--- START ---
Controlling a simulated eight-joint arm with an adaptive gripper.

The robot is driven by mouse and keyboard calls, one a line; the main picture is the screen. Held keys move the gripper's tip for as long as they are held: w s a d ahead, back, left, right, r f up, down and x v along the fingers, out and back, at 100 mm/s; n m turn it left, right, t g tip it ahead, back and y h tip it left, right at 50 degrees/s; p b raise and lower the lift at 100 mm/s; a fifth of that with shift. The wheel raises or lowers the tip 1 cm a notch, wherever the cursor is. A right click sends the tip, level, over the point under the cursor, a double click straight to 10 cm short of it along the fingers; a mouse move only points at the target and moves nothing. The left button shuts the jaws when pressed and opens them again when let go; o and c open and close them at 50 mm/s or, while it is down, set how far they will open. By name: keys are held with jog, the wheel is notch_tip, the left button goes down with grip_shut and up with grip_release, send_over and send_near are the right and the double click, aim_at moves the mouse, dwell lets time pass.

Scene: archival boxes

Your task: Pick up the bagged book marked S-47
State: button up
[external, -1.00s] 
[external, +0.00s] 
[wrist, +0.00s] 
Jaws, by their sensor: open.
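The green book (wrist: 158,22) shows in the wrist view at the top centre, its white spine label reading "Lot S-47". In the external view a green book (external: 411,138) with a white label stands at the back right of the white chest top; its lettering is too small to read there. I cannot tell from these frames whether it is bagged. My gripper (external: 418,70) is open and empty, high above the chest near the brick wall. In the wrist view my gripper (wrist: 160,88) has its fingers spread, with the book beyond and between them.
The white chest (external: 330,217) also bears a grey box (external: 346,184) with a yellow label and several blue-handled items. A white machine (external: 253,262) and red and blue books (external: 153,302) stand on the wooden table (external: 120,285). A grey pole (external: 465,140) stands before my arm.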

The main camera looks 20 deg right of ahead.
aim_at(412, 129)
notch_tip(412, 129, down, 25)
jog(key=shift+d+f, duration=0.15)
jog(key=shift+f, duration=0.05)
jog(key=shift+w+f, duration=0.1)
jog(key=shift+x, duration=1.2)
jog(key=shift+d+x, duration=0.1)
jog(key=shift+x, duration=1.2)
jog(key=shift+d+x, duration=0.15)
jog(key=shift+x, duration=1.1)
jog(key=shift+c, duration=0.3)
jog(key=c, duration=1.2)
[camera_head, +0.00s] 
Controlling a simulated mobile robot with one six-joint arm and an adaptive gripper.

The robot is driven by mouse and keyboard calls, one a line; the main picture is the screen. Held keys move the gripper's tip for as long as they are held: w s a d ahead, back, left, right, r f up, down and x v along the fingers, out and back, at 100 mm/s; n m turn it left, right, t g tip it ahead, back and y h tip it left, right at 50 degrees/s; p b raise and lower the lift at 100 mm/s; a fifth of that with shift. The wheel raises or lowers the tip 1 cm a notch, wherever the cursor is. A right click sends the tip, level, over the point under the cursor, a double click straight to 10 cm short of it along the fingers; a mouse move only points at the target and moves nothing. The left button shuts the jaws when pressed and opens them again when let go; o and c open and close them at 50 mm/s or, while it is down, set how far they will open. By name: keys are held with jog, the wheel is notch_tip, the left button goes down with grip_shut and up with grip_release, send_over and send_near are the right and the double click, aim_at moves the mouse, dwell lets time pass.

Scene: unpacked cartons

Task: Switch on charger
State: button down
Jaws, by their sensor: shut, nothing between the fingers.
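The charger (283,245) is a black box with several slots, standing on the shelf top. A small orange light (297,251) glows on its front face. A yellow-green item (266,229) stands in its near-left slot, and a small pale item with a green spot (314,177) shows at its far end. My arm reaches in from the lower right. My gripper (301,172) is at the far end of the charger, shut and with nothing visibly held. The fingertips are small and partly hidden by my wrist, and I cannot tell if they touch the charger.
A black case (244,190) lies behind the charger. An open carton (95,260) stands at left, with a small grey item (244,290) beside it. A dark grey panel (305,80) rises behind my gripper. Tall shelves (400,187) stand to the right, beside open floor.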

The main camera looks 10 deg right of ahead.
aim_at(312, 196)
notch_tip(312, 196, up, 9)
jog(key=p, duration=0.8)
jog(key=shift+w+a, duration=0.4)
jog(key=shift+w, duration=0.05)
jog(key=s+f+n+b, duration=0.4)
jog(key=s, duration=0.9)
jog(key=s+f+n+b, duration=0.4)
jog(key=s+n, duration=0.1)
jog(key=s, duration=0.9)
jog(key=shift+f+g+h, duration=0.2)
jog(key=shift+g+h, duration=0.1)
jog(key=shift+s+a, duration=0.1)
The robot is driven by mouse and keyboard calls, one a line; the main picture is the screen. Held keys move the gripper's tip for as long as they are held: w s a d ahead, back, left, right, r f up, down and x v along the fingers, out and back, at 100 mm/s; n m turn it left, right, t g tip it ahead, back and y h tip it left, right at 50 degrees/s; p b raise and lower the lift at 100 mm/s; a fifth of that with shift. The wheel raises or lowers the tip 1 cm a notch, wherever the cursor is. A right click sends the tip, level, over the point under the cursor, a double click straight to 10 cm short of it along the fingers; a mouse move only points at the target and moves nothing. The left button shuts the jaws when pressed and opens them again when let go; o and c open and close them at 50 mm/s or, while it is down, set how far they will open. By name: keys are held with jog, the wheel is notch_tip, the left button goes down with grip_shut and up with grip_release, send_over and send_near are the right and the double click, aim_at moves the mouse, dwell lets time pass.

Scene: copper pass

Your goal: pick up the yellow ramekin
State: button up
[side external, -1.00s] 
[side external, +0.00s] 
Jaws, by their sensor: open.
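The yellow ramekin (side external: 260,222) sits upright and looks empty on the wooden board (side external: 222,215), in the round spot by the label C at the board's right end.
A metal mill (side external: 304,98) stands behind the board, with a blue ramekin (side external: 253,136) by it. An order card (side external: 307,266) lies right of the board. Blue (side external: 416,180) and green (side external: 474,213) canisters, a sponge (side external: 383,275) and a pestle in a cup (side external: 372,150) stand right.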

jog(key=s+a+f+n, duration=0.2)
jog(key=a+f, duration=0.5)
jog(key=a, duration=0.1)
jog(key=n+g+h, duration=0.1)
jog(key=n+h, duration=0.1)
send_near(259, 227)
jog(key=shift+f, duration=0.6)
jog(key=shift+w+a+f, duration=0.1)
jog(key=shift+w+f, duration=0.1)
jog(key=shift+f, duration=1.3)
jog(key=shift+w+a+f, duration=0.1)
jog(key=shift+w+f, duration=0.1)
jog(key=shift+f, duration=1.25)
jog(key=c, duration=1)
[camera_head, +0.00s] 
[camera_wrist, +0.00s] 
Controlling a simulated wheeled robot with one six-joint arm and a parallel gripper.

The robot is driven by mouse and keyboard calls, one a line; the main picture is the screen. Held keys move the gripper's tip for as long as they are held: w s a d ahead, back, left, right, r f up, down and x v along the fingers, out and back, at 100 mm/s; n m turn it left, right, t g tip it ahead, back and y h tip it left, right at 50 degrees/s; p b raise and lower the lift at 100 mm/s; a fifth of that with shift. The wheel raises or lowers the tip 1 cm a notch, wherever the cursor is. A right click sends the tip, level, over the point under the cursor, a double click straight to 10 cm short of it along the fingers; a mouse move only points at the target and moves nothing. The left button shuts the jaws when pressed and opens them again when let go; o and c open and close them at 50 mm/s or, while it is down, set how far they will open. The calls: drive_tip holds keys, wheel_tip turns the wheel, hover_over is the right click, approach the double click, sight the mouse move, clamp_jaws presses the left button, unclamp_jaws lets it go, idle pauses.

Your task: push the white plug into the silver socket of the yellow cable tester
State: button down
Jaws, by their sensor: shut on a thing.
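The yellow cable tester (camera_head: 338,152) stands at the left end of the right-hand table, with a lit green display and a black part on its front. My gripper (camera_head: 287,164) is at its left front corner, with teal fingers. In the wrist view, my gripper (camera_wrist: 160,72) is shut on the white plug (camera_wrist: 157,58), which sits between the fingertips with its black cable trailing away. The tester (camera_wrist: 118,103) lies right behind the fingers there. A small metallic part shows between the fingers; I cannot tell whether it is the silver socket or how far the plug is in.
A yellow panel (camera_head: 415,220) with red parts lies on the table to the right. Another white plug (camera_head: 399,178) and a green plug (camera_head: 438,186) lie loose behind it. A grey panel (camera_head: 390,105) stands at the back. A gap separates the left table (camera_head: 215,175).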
--- END ---
**Set problem**
Search the material above for "Scene". Pull out each line where it shows up.

**Full solution**
Scene: archival boxes
Scene: unpacked cartons
Scene: copper pass

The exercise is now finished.